▸ Description of the task:
Exactly the lines from the one containing "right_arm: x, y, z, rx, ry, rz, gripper" through the one containing "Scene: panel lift" must be returned; include both ends and nothing else.

┄┄┄┄┄┄┄┄┄┄┄┄┄┄┄┄┄┄┄┄

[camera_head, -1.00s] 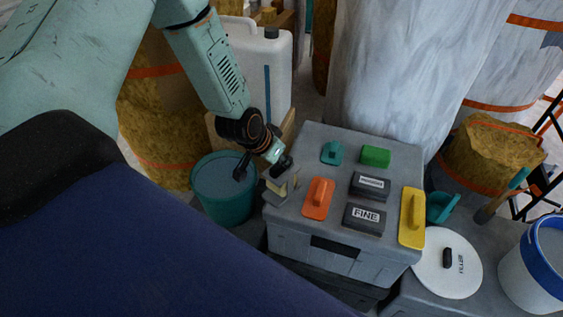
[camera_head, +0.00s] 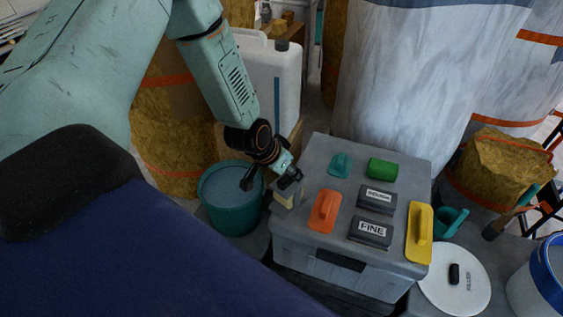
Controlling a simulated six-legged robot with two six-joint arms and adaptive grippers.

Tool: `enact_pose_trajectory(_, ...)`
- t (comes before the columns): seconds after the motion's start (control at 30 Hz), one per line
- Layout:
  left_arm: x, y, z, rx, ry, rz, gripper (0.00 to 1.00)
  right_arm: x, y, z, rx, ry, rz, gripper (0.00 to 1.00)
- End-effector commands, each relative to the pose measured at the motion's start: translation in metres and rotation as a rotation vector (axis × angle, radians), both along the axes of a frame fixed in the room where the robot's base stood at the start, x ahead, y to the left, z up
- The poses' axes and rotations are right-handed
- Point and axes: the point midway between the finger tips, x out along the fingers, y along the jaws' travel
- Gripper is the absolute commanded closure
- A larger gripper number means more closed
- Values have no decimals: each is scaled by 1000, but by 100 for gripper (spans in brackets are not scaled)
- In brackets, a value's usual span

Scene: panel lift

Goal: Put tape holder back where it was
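What looks like the tape holder (camera_head: 287,200), a small grey piece with a pale yellow part, is at the left edge of the grey toolbox lid (camera_head: 318,150). My left gripper (camera_head: 268,183) is just above and left of it. Its two dark fingers are spread apart, one over the teal bucket and one close to the top of the holder. The fingers partly hide the holder, and I cannot tell whether they touch it. My right gripper is not in view.
On the lid lie an orange float (camera_head: 325,210), a teal tool (camera_head: 340,165), a green block (camera_head: 382,168), dark sanding blocks (camera_head: 370,232) and a yellow float (camera_head: 419,235). A teal bucket (camera_head: 230,218) stands left, a white canister (camera_head: 275,85) behind.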

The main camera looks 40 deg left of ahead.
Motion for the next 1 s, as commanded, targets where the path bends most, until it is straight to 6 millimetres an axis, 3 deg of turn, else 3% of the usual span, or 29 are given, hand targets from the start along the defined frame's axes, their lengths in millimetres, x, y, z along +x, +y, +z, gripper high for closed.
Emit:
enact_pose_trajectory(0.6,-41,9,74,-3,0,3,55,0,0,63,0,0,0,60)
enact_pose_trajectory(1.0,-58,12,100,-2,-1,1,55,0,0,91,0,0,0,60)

┄┄┄┄┄┄┄┄┄┄┄┄┄┄┄┄┄┄┄┄

▸ Output of the task:
  right_arm: x, y, z, rx, ry, rz, gripper (0.00 to 1.00)
- End-effector commands, each relative to the pose measured at the motion's start: translation in metres and rotation as a rotation vector (axis × angle, radians), both along the axes of a frame fixed in the room where the robot's base stood at the start, x ahead, y to the left, z up
- The poses' axes and rotations are right-handed
- Point and axes: the point midway between the finger tips, x out along the fingers, y along the jaws' travel
- Gripper is the absolute commanded closure
- A larger gripper number means more closed
- Values have no decimals: each is scaled by 1000, but by 100 for gripper (spans in brackets are not scaled)
- In brackets, a value's usual span

Scene: panel lift

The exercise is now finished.